An article in Umkhonto (the journal of the military wing) stresses the need for building an underground army inside the country.

``Should we ever enter a negotiating process, our popular armed potential must not be limited to externally trained Umkhonto cadres,'' the journal says.

The ANC's tough position on keeping up military pressure was highlighted by an interchange between Sisulu and Jeffery Davidow, the United States ambassador to Zambia, at a ceremony here marking the birthday of US civil rights leader Martin Luther King Jr.

Mr. Davidow said in an opening speech that he saw the occasion as one to reflect on the merits of nonviolence.

``Dr. King's message is admittedly a difficult one for us to accept, confronted as we are by opponents who seem intransigent or impervious to reason,'' he said. ``But we all recognize that even in the most bitter of conflicts, there comes a time when fighting must end and peace can be found.''

Sisulu also paid a glowing tribute to King, but embraced him in the tradition of a Solomon Mahlangu, a martyr of the ANC's military struggle. ``In Martin Luther King, we saw a prophet of African liberation,'' said Sisulu.

Leaders of the ANC's political wing say that De Klerk's recent political initiatives have opened up opportunities for advancing the organization's struggle for racial equality.

``If De Klerk shows he is willing to move towards genuine democracy, we are ready to move with him,'' says Joe Slovo, ANC executive member and chairman of the allied South African Communist Party.

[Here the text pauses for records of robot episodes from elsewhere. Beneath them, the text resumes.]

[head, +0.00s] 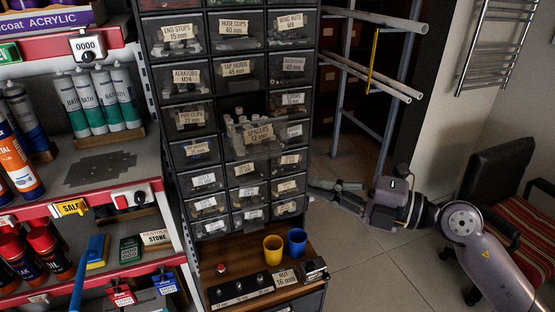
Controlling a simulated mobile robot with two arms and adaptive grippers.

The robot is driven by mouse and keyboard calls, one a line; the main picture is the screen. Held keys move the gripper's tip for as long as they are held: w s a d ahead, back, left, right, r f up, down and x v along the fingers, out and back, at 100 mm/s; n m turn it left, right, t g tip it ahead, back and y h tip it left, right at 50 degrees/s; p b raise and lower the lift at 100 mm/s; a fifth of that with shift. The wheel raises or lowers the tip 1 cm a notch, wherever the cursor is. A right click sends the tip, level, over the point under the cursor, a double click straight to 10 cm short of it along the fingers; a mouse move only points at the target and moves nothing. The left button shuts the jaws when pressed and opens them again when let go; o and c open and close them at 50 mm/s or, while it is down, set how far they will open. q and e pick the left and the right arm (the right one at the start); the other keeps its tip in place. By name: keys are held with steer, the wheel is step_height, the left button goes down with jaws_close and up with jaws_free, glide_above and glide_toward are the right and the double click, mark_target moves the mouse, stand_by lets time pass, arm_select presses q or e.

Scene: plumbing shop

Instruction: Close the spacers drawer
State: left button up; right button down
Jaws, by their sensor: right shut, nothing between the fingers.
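The spacers drawer (254,142) is a clear small drawer with a "SPACERS" label, in the middle column of the dark drawer cabinet (317,95). It is pulled out from the cabinet front, and several pale pieces show in it. A dark opening shows above it. My right gripper (318,189) comes in from the right, with its fingers shut and empty. It is by the cabinet's right side, lower than the spacers drawer and to the right of it. I cannot tell whether the fingers touch the cabinet. My left gripper is not in view.
A yellow cup (273,250) and a blue cup (297,242) stand on the wooden ledge (245,275) below the drawers. Shelves with bottles (104,98) are at the left. A pipe rack (375,60) and a chair (497,190) stand at the right. Floor is free between cabinet and chair.

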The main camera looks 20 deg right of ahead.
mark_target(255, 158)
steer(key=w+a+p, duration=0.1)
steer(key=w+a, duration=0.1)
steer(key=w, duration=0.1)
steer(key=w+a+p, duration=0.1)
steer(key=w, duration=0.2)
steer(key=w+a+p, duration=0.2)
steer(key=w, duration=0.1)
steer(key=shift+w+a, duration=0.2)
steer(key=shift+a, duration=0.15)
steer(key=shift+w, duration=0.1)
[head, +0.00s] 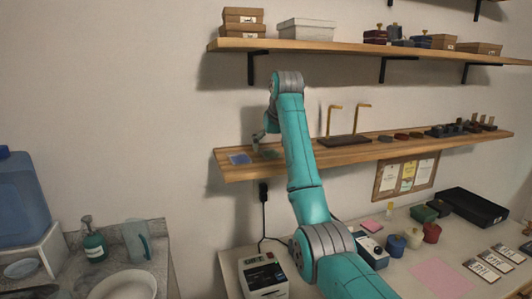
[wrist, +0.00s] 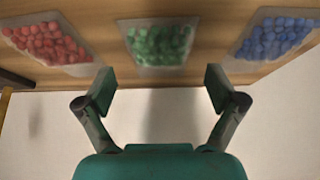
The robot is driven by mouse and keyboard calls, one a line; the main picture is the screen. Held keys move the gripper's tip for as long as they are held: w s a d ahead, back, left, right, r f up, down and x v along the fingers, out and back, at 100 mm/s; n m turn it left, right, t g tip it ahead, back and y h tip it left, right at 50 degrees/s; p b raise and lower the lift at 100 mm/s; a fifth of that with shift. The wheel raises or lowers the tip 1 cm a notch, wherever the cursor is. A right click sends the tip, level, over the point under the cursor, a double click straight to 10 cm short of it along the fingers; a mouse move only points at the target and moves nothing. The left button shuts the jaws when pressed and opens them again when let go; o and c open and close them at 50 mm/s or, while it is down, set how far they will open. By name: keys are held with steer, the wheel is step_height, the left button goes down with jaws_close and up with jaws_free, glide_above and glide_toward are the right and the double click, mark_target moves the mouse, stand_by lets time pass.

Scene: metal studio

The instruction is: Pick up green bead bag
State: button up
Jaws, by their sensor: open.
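The green bead bag (wrist: 159,43) is a clear bag of green beads lying flat on the wooden shelf, in the top middle of the wrist view. In the head view a small part of it (head: 270,154) shows beside my arm. My gripper (wrist: 160,90) is open and empty, its two fingers spread apart. In the wrist view the bag lies beyond the fingertips, about centred between them, and does not touch them. In the head view my gripper (head: 257,140) is at the left end of the lower shelf, partly hidden by my arm.
A red bead bag (wrist: 50,42) and a blue bead bag (wrist: 272,38) lie on either side of the green one on the lower shelf (head: 238,173). A dark stand with yellow hooks (head: 345,141) is farther right. The upper shelf (head: 290,45) with boxes runs above.

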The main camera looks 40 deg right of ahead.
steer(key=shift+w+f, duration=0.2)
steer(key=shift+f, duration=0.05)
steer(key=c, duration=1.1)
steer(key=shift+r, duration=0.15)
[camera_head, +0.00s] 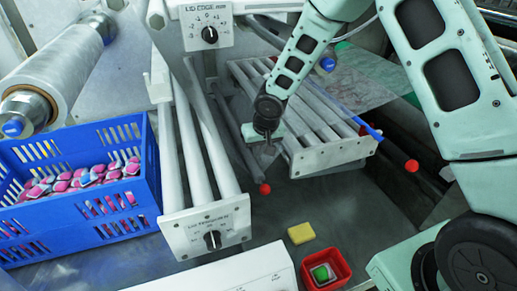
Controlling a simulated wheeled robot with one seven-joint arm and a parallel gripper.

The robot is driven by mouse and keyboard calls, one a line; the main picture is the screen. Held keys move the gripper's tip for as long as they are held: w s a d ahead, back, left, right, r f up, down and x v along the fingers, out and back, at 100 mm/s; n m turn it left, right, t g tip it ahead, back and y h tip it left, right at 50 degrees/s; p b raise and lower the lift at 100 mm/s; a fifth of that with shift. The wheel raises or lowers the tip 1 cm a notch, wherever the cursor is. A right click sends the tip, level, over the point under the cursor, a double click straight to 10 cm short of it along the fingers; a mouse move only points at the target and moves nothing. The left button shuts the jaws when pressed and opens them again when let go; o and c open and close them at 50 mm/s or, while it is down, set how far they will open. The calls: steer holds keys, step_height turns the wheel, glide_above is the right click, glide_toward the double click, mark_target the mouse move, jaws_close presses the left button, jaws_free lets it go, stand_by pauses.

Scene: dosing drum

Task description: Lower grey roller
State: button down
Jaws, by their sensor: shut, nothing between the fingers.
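Several grey rollers show, and I cannot tell which one the task means. One thin grey roller (238,142) with a red end knob (264,188) slopes down between two roller frames. A bank of parallel grey rollers (310,108) with a light end plate (335,155) lies right of it. Another group of pale rollers (199,140) stands to the left. My gripper (268,143) points down, shut and empty, above the gap between the thin roller and the bank. Contact with either cannot be told.
A blue crate (148,190) with pink packets (75,182) stands left. Dial panels (210,35) (207,232) border the left rollers. A yellow sponge (301,233) and a red box with a green button (322,273) lie in front. Another red knob (411,166) is at right.

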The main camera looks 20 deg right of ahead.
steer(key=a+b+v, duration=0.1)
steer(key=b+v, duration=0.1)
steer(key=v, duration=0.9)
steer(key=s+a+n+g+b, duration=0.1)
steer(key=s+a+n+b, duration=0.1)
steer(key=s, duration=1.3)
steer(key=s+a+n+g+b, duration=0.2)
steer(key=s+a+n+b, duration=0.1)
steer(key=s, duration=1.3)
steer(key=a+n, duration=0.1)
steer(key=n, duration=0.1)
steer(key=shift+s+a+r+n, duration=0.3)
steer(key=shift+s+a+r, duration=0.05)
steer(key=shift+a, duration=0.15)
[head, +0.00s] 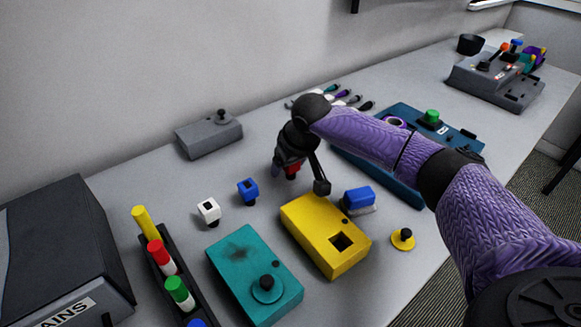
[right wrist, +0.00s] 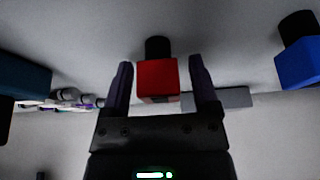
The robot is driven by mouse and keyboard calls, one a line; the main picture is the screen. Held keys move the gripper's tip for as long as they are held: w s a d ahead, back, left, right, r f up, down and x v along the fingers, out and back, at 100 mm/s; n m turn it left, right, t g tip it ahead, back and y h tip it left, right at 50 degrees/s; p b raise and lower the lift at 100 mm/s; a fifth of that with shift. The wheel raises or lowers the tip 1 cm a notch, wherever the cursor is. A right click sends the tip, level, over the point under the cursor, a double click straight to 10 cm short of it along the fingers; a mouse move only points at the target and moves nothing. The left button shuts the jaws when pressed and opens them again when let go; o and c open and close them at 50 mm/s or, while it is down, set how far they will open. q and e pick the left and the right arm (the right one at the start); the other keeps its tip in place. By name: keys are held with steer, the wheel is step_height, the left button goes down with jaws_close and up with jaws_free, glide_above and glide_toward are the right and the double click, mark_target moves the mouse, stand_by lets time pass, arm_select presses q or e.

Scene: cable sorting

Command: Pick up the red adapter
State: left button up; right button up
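The red adapter (head: 292,171) stands on the grey table and is partly hidden by my right gripper (head: 298,178) in the head view. In the right wrist view the red adapter (right wrist: 157,80), with a black end, shows between the two fingers of my right gripper (right wrist: 161,75). The fingers are apart, with a gap visible on each side of the adapter. My left gripper is not in view.
A blue adapter (head: 248,190) and a white adapter (head: 208,211) stand to the left. A yellow box (head: 310,228) and a teal box (head: 235,262) lie in front. A grey box (head: 208,137) stands behind, near the wall. A blue connector (head: 359,197) lies right.

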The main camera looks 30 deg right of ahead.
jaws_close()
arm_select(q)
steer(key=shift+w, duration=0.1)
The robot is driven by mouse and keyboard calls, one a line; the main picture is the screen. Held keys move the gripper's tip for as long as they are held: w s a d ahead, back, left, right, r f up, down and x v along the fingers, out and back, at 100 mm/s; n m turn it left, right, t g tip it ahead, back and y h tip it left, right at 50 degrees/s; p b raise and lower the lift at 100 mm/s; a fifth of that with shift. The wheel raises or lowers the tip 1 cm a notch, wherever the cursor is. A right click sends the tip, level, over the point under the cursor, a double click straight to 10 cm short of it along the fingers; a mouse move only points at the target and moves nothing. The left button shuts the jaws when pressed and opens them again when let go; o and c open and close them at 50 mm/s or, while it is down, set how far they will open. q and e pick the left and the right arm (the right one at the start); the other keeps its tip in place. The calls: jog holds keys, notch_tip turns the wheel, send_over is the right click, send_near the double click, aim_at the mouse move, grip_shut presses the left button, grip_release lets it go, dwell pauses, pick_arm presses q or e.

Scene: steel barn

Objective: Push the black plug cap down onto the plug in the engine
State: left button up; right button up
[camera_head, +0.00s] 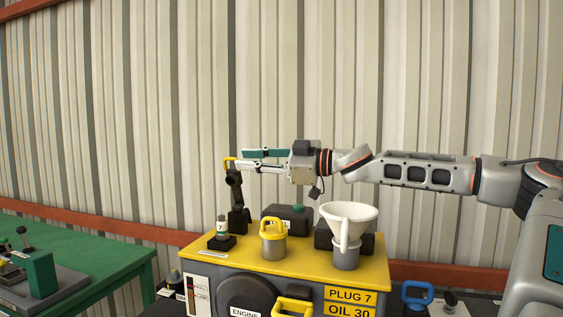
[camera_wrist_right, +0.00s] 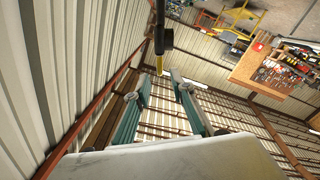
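The engine is a box with a yellow top (camera_head: 295,262). At its back left a black arm (camera_head: 239,215) stands upright, with a black round part, apparently the plug cap (camera_head: 233,178), and a yellow handle (camera_head: 230,161) at its top. In the right wrist view the yellow handle (camera_wrist_right: 159,65) shows ahead, between the directions of my open fingers (camera_wrist_right: 155,95). Contact cannot be told.
A green bench (camera_head: 85,250) is at left. The corrugated wall (camera_head: 150,110) is behind.

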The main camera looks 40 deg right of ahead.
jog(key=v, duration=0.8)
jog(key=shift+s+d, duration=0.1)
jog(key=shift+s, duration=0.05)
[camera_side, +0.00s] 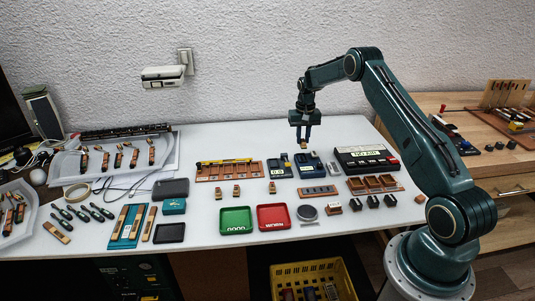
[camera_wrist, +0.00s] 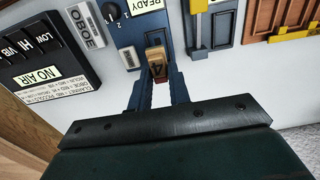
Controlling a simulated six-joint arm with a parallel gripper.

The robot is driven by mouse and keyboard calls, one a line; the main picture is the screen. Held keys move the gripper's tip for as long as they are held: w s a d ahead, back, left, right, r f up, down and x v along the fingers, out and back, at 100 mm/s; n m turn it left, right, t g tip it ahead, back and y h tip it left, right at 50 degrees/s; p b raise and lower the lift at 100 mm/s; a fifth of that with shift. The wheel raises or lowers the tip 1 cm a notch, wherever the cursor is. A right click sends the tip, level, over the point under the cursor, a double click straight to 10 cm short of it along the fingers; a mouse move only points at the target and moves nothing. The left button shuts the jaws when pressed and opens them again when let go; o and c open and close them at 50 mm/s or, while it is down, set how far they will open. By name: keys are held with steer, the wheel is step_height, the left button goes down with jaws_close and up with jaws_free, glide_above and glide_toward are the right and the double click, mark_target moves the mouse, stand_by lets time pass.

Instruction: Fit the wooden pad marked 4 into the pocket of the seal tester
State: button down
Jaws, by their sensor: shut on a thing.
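My gripper (camera_side: 303,141) points down above the table and is shut on a small wooden pad (camera_side: 303,146). In the wrist view the pad (camera_wrist: 156,60) sits between the blue fingertips, with a dark mark like a 4 on its tan face. A dark blue unit labelled READY (camera_side: 310,164) lies under and just beyond the pad; in the wrist view the blue unit (camera_wrist: 125,27) shows a dial. The pad looks held above this unit, but the gap is hard to judge.
A black NO AIR box (camera_side: 352,160) stands to the right of the READY unit, with a grey OBOE block (camera_side: 333,169) between. Another blue unit (camera_side: 279,170) is on the left. Green (camera_side: 235,232) and red (camera_side: 273,229) trays lie in front.

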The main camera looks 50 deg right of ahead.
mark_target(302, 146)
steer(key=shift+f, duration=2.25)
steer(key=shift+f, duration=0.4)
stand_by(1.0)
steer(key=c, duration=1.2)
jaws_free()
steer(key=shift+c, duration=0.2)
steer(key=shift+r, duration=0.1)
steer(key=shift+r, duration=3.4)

But Chris Hani, Umkhonto chief of staff told the Monitor, ``There is a need for a lot more military pressure. ... We cannot afford to enter negotiations from a position of weakness.''

ANC military leaders say that the currently diminishing level of armed activity inside the country is not a matter of policy. They say it reflects logistical problems exacerbated by the US-brokered accord on Namibian independence, which forced the ANC to shift its military camps from Angola to more remote countries like Uganda and Ethiopia.